The moon is sometimes called ‘two-faced’ because the surface of its side perpetually facing away from Earth looks so different than its side always facing our planet. And the differences run deeper than that, as shown by an analysis of rock and soil retrieved in 2024 by China’s Chang’e-6 robotic lunar spacecraft.
Scientists said the chemical makeup of the minerals in the material obtained from a location on the moon’s far side showed it formed from lava within the lunar mantle about 100km under the surface some 2.8 billion years ago, crystallising at a temperature of about 1,100C. They compared that to data on previously studied samples of rock that crystallised in the nearside mantle.
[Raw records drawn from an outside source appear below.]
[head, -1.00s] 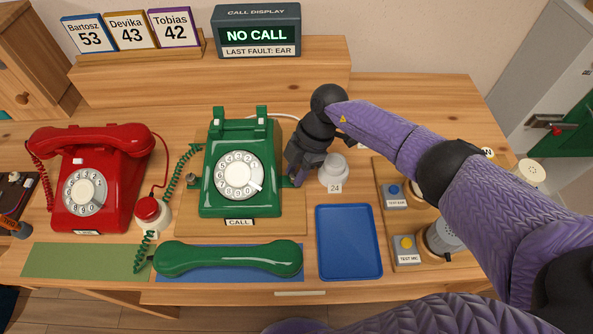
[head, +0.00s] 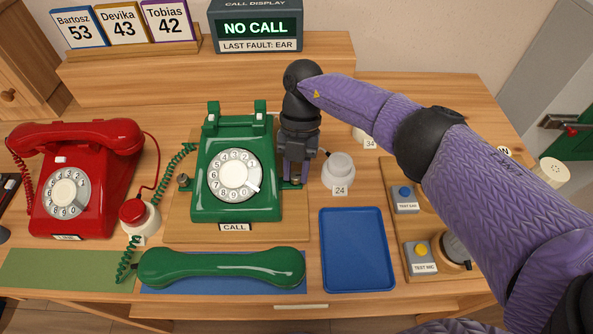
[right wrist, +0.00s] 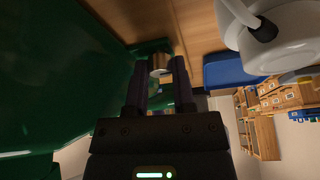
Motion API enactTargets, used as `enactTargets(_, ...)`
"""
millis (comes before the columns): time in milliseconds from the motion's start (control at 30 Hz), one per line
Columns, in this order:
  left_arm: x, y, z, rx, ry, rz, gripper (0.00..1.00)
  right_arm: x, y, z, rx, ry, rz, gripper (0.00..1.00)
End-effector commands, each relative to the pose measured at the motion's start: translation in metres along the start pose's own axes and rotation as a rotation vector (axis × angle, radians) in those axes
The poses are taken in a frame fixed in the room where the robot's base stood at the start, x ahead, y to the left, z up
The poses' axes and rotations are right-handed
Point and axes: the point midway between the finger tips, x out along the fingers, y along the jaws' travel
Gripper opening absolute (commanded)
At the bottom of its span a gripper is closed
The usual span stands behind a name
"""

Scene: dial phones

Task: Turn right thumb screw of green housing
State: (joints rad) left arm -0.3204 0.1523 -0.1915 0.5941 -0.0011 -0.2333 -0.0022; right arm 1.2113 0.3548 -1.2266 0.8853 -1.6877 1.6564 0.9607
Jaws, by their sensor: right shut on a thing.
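The green housing (head: 237,165) is a dial phone on a wooden board, with a white dial and a CALL label. Its left thumb screw (head: 183,181) shows at its left side. The right thumb screw (right wrist: 160,62) is a brassy knob beside the housing in the right wrist view. My right gripper (head: 296,180) points down at the housing's right side and is shut on this screw, one finger on each side of it. In the head view the fingers mostly hide the screw. My left gripper is out of view.
A green handset (head: 220,268) lies on a blue mat in front. A white round part (head: 340,168) labelled 24 stands close to the right of my gripper. A blue tray (head: 356,250) is empty. A red phone (head: 80,180) stands at left. The display (head: 258,28) reads NO CALL.

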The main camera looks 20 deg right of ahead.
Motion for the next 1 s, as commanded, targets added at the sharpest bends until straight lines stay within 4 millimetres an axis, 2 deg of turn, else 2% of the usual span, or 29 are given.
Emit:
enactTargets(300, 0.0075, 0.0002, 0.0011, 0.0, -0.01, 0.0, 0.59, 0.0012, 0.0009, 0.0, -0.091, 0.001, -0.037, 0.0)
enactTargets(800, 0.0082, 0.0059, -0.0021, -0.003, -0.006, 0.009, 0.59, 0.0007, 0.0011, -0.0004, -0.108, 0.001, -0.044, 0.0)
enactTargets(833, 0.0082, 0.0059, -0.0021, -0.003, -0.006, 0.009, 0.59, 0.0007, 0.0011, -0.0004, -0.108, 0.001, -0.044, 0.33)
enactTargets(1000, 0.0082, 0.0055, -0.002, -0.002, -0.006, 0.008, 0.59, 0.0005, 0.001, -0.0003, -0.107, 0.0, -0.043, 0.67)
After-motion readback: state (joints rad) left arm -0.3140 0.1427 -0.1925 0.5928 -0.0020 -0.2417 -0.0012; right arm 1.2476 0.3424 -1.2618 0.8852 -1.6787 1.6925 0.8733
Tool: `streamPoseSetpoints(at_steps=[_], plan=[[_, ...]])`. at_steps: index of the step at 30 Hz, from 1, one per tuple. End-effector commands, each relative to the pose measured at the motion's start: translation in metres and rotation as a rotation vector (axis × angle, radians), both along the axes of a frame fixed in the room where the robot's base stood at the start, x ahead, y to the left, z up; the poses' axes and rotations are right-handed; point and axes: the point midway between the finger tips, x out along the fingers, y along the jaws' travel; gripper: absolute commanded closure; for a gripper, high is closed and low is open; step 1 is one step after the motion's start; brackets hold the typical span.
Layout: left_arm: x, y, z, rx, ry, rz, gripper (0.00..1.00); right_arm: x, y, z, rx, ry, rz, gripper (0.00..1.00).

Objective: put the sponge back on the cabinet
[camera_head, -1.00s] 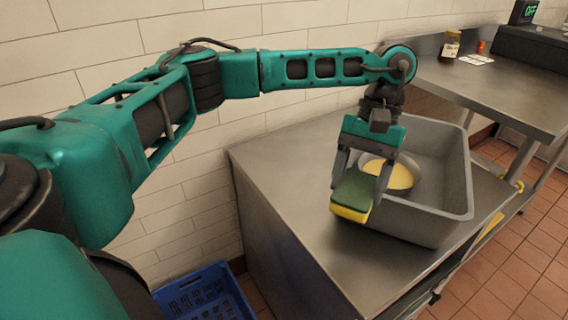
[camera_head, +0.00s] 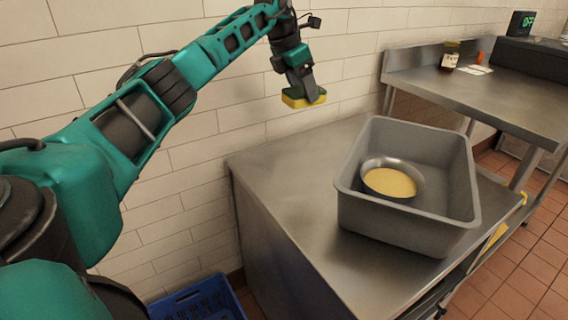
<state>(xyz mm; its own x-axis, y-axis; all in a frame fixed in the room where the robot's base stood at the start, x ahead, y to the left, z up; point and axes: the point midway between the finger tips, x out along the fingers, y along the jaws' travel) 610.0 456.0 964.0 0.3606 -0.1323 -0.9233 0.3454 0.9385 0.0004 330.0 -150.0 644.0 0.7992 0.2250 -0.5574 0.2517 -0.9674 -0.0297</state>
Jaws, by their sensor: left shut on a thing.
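The sponge (camera_head: 304,98), yellow with a dark green side, is held in my left gripper (camera_head: 303,90). The gripper is shut on it, high above the back of the steel cabinet (camera_head: 287,202) and in front of the tiled wall. The sponge touches nothing but the gripper, as far as I can see. The cabinet top is bare on its left part. My right gripper is not in view.
A grey bin (camera_head: 400,225) stands on the cabinet's right part, holding a metal bowl (camera_head: 404,165) with yellow contents. A blue crate (camera_head: 203,300) is on the floor at lower left. A steel table (camera_head: 480,95) with a jar (camera_head: 450,56) is at the right.

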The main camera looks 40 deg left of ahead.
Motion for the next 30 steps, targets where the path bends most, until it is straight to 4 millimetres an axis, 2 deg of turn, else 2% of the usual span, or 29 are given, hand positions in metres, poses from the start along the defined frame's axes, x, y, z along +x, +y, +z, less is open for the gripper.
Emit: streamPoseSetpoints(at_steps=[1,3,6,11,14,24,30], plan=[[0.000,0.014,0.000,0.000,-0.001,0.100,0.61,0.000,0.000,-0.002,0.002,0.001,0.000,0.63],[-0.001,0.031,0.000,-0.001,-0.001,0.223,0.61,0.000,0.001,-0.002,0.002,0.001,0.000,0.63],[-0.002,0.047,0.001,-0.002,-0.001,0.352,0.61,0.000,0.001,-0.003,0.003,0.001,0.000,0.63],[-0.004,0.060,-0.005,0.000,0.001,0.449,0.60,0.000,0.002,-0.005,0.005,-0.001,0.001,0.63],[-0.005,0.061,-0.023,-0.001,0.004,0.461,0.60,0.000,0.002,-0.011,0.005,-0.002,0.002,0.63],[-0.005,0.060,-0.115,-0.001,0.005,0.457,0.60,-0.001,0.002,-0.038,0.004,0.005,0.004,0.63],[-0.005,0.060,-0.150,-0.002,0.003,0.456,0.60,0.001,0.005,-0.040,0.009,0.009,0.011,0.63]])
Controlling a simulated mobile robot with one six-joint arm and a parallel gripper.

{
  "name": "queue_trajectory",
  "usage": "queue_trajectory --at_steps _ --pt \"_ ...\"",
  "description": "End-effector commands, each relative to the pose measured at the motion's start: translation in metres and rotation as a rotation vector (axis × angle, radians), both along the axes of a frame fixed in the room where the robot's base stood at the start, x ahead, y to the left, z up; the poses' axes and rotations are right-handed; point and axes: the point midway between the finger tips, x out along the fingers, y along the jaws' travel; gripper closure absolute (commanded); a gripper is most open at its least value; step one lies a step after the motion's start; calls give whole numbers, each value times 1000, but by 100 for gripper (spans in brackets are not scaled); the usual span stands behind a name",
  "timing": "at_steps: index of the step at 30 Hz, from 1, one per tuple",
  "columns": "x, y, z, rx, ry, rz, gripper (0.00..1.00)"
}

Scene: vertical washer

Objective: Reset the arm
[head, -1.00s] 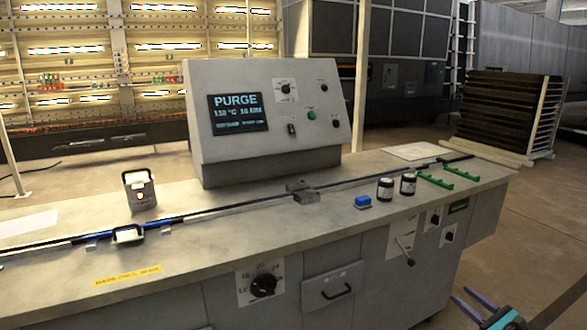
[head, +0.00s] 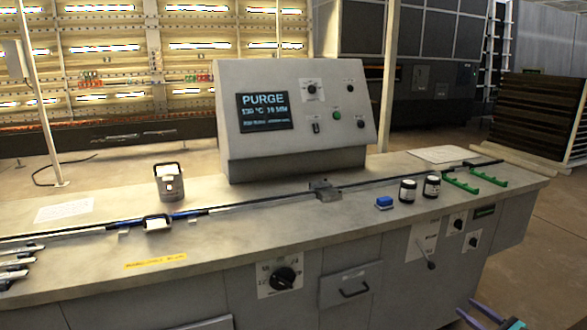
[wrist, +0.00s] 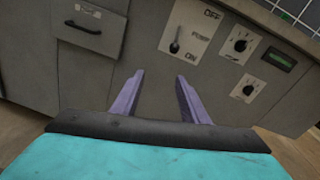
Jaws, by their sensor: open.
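My gripper (head: 492,318) shows at the bottom right edge of the head view, low in front of the bench. In the wrist view my gripper (wrist: 158,95) has its two purple fingers spread apart with nothing between them. The fingers look apart from the cabinet.
Open floor (head: 545,270) lies to the right.

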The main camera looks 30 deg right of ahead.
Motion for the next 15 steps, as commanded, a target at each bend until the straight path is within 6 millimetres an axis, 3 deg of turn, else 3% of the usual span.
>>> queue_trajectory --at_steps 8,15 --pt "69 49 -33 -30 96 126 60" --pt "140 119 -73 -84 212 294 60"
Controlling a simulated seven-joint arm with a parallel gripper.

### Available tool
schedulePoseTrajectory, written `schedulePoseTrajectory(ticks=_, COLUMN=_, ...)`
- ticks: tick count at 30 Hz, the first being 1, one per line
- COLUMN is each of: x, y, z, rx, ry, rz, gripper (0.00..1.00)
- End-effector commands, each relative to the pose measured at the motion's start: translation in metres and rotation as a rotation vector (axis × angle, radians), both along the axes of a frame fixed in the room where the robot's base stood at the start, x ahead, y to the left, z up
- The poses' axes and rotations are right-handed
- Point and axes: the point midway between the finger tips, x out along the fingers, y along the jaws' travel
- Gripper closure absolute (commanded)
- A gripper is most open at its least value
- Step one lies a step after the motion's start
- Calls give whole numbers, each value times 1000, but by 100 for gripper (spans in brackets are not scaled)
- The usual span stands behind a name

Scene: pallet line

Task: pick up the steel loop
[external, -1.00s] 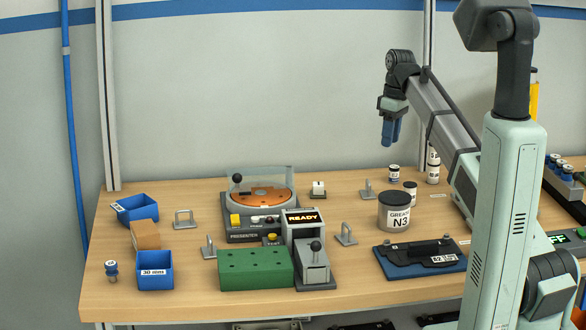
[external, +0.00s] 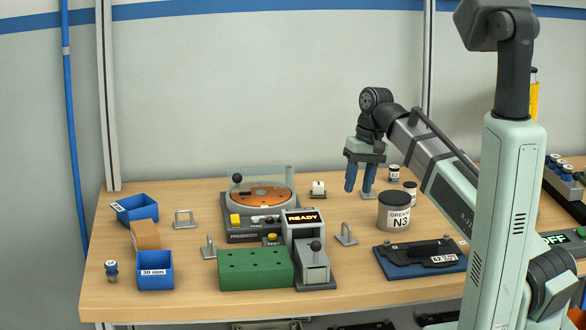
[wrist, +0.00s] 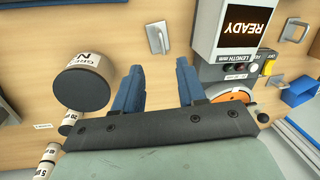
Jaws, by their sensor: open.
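Several grey steel loops stand on the bench, and the frames do not single one out. One loop (external: 346,236) is between the READY unit and the grease can; the wrist view shows it (wrist: 157,38) just beyond my fingertips.
The grease can (external: 393,212) stands right of the nearest loop, and the READY unit (external: 301,225) stands left of it. A green block (external: 255,270), blue bins (external: 155,272) and a dark tray (external: 420,258) occupy the front. Small canisters (external: 410,188) stand behind the can.

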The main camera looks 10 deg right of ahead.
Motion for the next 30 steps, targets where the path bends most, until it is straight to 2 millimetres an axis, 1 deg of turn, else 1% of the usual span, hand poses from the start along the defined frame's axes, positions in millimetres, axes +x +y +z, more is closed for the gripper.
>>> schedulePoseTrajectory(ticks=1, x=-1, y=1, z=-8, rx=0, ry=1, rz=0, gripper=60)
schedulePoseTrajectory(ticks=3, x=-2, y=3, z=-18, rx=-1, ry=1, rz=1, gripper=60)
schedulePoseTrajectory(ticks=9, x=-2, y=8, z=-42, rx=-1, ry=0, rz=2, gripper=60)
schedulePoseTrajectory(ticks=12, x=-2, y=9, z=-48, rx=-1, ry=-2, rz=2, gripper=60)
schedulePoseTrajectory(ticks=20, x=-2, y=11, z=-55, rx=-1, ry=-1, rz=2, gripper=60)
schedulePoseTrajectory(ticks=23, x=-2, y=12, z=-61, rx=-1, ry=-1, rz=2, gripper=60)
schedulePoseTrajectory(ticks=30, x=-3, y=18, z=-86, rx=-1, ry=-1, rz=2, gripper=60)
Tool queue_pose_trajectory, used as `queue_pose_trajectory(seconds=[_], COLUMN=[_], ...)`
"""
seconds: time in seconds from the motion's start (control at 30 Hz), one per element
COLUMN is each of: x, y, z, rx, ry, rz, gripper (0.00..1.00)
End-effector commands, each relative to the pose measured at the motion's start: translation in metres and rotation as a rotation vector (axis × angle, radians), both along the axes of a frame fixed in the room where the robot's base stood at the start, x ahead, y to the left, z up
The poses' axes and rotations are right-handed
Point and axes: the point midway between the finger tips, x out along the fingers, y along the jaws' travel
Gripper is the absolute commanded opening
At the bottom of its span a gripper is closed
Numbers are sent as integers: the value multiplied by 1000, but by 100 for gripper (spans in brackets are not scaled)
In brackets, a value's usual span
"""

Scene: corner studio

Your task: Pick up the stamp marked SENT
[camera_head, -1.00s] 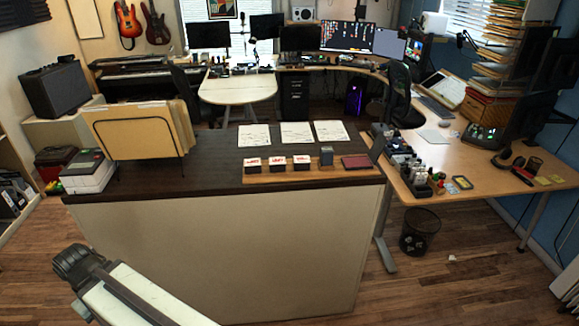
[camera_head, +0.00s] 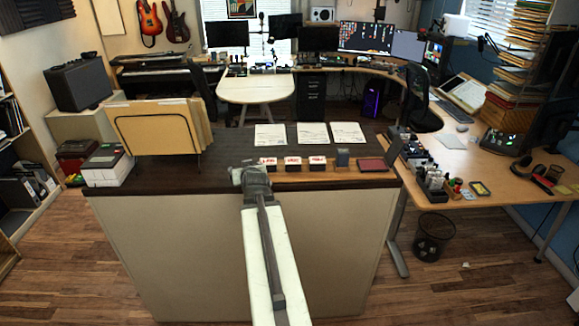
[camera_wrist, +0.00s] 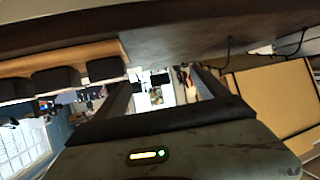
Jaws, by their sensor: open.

It turns out that the Chang’e-6 sample, the only one ever gotten from the far side, formed in the lunar interior at a temperature about 100C cooler than the 33 samples previously retrieved from the nearside during Nasa Apollo missions and by a Chinese spacecraft in 2020. The researchers said they believe this difference between the two sides persists to this day.
“Our results demonstrate the existence of thermal asymmetry between the nearside and far side mantle,” said geoscientist Yang Li of University College London and Peking University, who led the study published in the journal Nature Geoscience.
“This takes us one step closer toward understanding the dichotomy of the moon. Specifically, the moon has a dramatic difference for the two sides at its surface, such as volcanism, crust thickness and topography.”